# Problem
Scan the records below for the word "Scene" and give only the number of lines that hold it.

::::

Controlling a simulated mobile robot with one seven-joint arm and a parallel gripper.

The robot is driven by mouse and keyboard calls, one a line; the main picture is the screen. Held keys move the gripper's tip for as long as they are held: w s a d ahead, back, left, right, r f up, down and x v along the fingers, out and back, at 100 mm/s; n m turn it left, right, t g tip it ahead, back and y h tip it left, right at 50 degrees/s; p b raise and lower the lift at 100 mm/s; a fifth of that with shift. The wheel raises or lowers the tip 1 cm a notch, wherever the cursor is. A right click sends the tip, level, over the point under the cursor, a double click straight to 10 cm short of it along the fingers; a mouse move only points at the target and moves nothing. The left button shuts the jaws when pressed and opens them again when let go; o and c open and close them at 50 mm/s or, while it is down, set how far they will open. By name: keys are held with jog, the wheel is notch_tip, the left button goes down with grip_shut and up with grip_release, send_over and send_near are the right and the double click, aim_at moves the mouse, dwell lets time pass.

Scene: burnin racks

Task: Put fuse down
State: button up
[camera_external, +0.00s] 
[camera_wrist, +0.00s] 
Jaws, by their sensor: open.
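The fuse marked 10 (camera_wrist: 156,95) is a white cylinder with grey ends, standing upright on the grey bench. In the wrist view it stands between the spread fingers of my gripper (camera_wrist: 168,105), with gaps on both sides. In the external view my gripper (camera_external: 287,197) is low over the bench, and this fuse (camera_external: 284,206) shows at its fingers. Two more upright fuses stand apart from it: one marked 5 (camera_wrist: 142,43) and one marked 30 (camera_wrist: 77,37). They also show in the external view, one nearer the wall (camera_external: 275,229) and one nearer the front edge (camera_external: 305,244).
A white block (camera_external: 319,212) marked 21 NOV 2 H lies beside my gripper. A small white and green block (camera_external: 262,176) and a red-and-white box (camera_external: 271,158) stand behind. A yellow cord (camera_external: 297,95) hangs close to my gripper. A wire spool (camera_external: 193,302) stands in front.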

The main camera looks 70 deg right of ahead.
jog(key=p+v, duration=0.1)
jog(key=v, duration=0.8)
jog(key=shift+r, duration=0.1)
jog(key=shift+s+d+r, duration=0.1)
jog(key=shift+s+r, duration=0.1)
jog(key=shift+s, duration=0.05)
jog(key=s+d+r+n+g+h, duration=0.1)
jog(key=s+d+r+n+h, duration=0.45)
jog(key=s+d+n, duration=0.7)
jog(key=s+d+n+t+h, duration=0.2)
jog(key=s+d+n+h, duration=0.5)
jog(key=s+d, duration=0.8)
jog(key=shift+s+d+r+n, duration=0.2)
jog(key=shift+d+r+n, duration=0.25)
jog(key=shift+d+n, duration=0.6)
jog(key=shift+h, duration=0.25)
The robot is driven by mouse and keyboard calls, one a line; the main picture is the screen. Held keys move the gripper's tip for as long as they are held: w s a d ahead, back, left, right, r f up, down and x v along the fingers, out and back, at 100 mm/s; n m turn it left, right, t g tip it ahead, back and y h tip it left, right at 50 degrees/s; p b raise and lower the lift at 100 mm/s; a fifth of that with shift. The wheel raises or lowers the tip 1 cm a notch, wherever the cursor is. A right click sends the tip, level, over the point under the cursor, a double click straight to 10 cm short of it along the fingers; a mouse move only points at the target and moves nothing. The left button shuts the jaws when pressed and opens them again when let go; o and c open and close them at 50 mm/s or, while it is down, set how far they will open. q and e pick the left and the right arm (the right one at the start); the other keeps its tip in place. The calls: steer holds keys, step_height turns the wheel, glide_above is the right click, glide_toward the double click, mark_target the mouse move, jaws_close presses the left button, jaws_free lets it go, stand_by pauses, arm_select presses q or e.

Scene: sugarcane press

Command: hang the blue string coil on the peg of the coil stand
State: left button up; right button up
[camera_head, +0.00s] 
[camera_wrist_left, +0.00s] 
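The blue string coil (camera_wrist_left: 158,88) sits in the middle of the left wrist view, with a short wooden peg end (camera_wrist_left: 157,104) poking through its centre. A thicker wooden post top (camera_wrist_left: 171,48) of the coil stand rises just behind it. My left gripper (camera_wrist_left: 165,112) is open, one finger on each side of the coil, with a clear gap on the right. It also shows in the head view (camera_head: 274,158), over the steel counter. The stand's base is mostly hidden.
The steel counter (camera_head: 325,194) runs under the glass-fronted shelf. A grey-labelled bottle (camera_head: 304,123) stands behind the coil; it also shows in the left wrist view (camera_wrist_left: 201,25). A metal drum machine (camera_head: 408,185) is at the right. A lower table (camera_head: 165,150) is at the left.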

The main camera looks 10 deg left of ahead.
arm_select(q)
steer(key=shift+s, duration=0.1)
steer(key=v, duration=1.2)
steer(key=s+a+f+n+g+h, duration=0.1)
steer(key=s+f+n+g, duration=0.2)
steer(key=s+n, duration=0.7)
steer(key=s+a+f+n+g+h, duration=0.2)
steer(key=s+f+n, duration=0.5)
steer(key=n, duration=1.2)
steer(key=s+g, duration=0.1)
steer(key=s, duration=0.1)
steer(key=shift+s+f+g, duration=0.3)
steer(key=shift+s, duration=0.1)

::::

# Response
2